** Begin **

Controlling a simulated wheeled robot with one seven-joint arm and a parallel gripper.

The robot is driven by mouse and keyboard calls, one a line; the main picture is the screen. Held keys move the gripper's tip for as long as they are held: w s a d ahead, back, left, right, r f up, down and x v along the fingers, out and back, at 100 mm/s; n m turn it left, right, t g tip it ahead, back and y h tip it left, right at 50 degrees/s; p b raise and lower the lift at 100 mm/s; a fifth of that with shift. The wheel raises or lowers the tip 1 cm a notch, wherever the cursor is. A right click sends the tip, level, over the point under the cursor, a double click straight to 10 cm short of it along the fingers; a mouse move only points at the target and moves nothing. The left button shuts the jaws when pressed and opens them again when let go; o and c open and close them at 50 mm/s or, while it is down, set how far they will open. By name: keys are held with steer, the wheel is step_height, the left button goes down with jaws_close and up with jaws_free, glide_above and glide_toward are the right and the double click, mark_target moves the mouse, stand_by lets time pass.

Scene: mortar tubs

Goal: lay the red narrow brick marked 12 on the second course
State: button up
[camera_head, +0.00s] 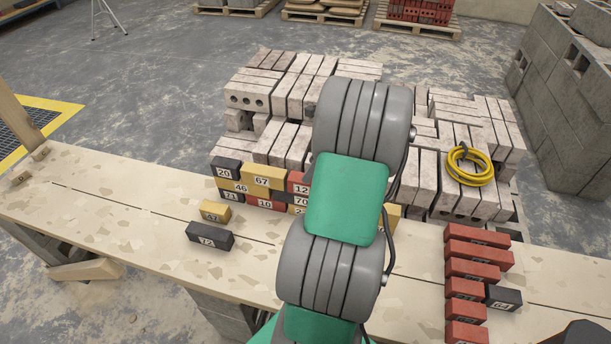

** End **
** Begin **

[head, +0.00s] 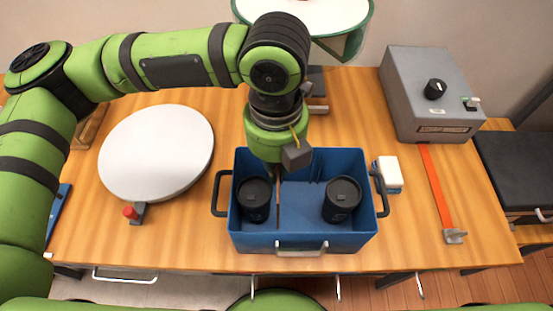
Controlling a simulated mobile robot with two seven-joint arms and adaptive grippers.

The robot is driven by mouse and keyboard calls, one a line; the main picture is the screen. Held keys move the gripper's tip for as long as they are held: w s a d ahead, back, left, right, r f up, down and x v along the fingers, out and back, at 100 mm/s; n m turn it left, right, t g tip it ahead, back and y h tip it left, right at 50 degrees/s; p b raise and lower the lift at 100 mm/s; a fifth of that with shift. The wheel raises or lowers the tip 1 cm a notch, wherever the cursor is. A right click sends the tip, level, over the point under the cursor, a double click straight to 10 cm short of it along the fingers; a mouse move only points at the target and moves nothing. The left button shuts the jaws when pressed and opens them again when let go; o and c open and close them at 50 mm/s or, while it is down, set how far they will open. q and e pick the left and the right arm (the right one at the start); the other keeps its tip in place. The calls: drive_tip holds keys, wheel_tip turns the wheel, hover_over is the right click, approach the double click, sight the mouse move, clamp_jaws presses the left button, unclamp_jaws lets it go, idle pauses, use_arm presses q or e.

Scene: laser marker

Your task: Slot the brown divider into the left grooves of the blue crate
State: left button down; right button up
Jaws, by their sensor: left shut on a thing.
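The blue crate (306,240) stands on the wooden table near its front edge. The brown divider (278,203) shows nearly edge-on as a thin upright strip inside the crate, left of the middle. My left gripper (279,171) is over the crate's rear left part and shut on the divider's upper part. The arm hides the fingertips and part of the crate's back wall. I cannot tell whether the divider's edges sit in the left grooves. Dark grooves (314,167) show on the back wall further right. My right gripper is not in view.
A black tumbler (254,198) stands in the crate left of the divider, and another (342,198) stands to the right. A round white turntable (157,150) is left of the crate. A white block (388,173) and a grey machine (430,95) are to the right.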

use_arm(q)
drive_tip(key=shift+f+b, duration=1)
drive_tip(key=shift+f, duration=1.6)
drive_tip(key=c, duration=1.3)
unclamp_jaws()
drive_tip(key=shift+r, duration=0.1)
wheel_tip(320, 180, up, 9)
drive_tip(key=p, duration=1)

** End **

OBJECTIVE: List all lines from the entries that include the word "State".

COMPLETE OUTPUT:
State: button up
State: left button down; right button up

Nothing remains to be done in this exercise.